** Recorded information **
----
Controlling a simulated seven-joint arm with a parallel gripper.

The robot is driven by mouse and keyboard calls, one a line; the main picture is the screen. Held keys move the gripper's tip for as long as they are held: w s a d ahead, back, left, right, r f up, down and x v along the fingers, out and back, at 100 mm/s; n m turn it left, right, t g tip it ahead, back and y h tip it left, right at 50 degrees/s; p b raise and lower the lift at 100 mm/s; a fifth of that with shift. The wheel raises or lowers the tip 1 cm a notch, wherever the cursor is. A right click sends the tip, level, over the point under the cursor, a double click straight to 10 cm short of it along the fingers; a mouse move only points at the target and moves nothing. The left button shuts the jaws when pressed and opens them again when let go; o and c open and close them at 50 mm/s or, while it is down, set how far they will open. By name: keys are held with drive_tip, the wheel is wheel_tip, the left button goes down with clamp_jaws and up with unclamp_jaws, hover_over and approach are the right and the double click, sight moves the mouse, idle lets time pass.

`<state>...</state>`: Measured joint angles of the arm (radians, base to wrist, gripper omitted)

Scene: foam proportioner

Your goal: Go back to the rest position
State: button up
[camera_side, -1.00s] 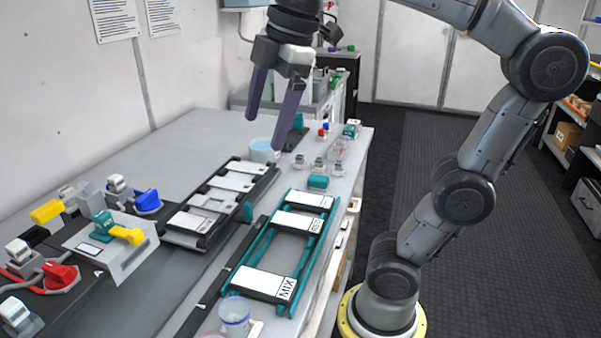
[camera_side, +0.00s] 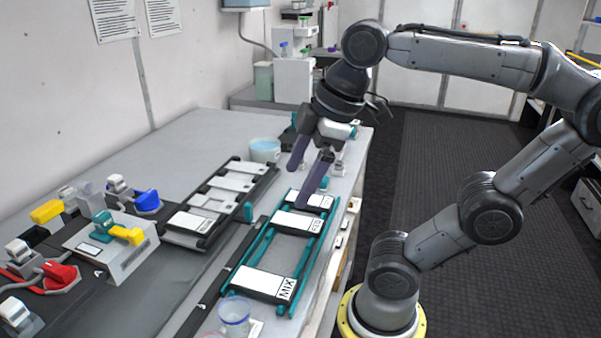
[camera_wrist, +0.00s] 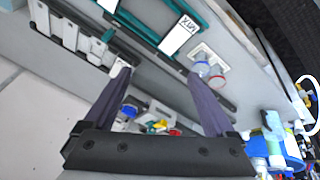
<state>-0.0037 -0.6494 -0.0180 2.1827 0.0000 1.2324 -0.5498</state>
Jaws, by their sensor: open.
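My gripper (camera_side: 300,178) is open and empty, its two purple fingers spread apart and pointing down. In the side view it hangs over the far end of the teal rack (camera_side: 252,252), which holds white plates, one labelled MIX (camera_side: 265,283). In the wrist view the open fingers (camera_wrist: 158,85) frame the bench, with nothing between their tips. The MIX plate also shows in the wrist view (camera_wrist: 180,33). I cannot tell the exact height of the fingertips above the rack.
A black rack with pale plates (camera_side: 222,193) lies left of the teal one. A bluish cup (camera_side: 265,150) stands behind, and a clear cup (camera_side: 235,314) in front. A grey box with colored valves (camera_side: 112,247) is at the left. The back-left bench surface (camera_side: 165,143) is clear.

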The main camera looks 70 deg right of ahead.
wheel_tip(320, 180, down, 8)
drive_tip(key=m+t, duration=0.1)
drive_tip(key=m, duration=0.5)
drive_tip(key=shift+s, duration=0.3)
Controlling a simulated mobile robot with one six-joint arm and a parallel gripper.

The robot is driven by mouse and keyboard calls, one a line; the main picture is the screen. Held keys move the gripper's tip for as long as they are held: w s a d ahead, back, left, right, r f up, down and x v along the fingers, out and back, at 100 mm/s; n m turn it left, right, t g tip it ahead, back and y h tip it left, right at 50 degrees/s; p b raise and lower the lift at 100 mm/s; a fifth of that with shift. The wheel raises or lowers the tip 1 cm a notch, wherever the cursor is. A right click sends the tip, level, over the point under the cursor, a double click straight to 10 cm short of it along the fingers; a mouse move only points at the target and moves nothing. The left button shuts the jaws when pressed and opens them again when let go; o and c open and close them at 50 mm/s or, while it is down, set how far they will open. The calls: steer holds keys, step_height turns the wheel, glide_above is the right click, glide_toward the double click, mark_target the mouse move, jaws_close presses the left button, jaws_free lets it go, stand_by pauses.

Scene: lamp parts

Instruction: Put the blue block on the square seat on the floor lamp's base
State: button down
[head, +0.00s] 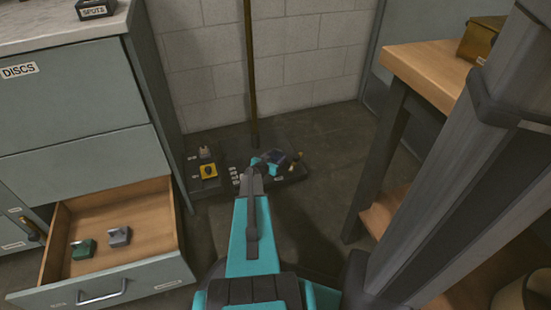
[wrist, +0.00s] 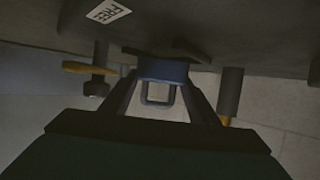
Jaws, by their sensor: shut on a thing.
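My gripper (wrist: 163,88) is shut on the blue block (wrist: 164,70), which has a squared loop handle between the fingers. The floor lamp's dark base (head: 292,179) lies on the floor near the wall, with its brass pole (head: 250,75) rising behind. In the head view my gripper is over the base and partly hidden by my arm. In the wrist view the block is close to a dark surface (wrist: 275,55) with a FREE label (wrist: 107,11). I cannot tell whether the block touches it. The square seat cannot be made out.
A dark box with a yellow part (head: 208,171) stands left of the base. An open drawer (head: 150,283) holds a green block (head: 83,249) and a grey block (head: 118,236). A wooden table (head: 440,68) stands at right. Two posts (wrist: 230,95) (wrist: 98,70) flank my gripper.

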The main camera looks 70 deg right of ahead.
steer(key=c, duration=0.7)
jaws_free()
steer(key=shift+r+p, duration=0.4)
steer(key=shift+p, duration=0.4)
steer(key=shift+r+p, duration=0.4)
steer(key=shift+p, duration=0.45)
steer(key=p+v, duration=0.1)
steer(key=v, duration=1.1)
----
Beginning with the line above that contains "wrist, gripper omitted)" and finishing with the line that contains "<state>-0.0037 -0.6494 -0.0180", print those lines exactly and only. Skip all pictures.

`<state>...</state>`: Measured joint angles of the arm (radians, base to wrist, gripper omitted)

Scene: foam proportioner

Your goal: Go back to the rest position
State: button up
[camera_side, -1.00s] 
[camera_side, +0.00s] 
[camera_wrist, +0.00s] 
<state>-0.0037 -0.6494 -0.0180 2.1827 0.0000 1.2324 -0.5498</state>

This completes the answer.